Damit werden glänzende Geschäfte gemacht: In den künstlichen Welten der Werbung macht dich das Parfüm XY zum feurigen Latin-Lover, in der Realität vielleicht zur Lachnummer. Doch was macht die viel zu schwere Reiseenduro mit dir? Womöglich einen Fall fürs Spital.

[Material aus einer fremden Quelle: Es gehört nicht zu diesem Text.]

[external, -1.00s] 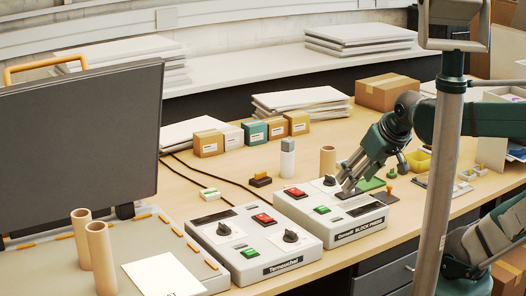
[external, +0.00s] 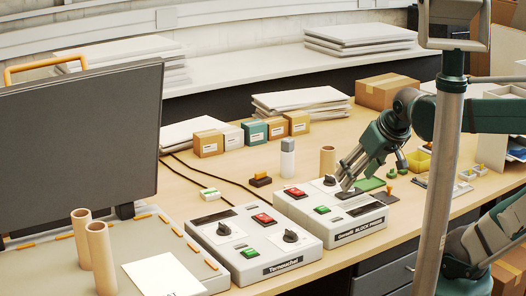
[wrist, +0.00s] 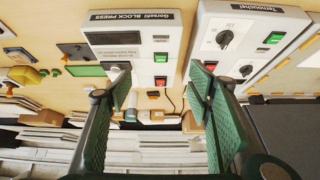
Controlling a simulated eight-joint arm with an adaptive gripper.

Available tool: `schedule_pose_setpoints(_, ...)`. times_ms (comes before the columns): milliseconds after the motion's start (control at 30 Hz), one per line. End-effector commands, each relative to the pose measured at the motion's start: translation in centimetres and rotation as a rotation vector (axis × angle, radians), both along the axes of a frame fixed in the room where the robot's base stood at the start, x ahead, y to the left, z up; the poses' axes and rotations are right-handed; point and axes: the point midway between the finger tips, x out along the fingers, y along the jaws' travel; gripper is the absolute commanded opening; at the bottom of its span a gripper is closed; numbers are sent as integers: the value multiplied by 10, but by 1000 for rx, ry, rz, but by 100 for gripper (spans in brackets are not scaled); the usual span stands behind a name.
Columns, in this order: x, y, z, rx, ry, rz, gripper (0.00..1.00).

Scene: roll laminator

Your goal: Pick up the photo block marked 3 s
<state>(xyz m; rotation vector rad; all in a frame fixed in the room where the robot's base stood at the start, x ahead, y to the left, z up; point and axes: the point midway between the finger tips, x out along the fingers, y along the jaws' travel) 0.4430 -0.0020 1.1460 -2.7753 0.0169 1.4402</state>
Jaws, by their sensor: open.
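My gripper (external: 346,180) is open and empty, pointing down at the block press (external: 331,211), a white box with a dial, a red and a green button. In the wrist view my gripper (wrist: 162,74) shows two green ribbed fingers spread apart, with the press (wrist: 136,48) between and beyond them. I cannot read a mark 3 s on any block. Small pale blocks (external: 467,174) lie at the right of the table, too small to tell their marks.
A second control box (external: 254,243) stands left of the press. Behind are a white-and-grey bottle (external: 287,158), a cardboard tube (external: 327,160) and several small boxes (external: 208,144). A yellow bin (external: 418,160) and green mat (external: 369,184) lie near the arm. A dark panel (external: 78,150) stands at left.

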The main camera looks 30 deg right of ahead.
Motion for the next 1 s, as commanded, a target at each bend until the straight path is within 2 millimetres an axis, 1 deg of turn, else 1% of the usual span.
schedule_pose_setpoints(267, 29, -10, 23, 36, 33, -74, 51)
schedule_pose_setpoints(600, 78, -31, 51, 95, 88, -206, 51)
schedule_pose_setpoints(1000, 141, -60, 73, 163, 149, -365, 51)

Auf Selbstreflexion kommt es an

Das angedachte Projekt "Schweigekilometer" ist keine schlechte Idee, aber greift für mich zu kurz, denn es ist /sind nicht die Strecke(n) die gefährlich ist /sind, es sind die 'Master of Desaster' auf den Motorrädern und hinter den Auto-Lenkrädern, die sich selbst weder fühlen noch kennen und mit ihren eigenen Fähigkeiten in keiner realistischen Balance stehen. Und die selbstwertschmeichelnden Wahrnehmungs-Verzerrungen der "Zielgruppe" wird eine solche Aktion ausserhalb des "Gedenkkilometers" wohl kaum dauerhaft korrigieren. Hoffen wir, dass diese Kampagne dennoch dazu beiträgt ...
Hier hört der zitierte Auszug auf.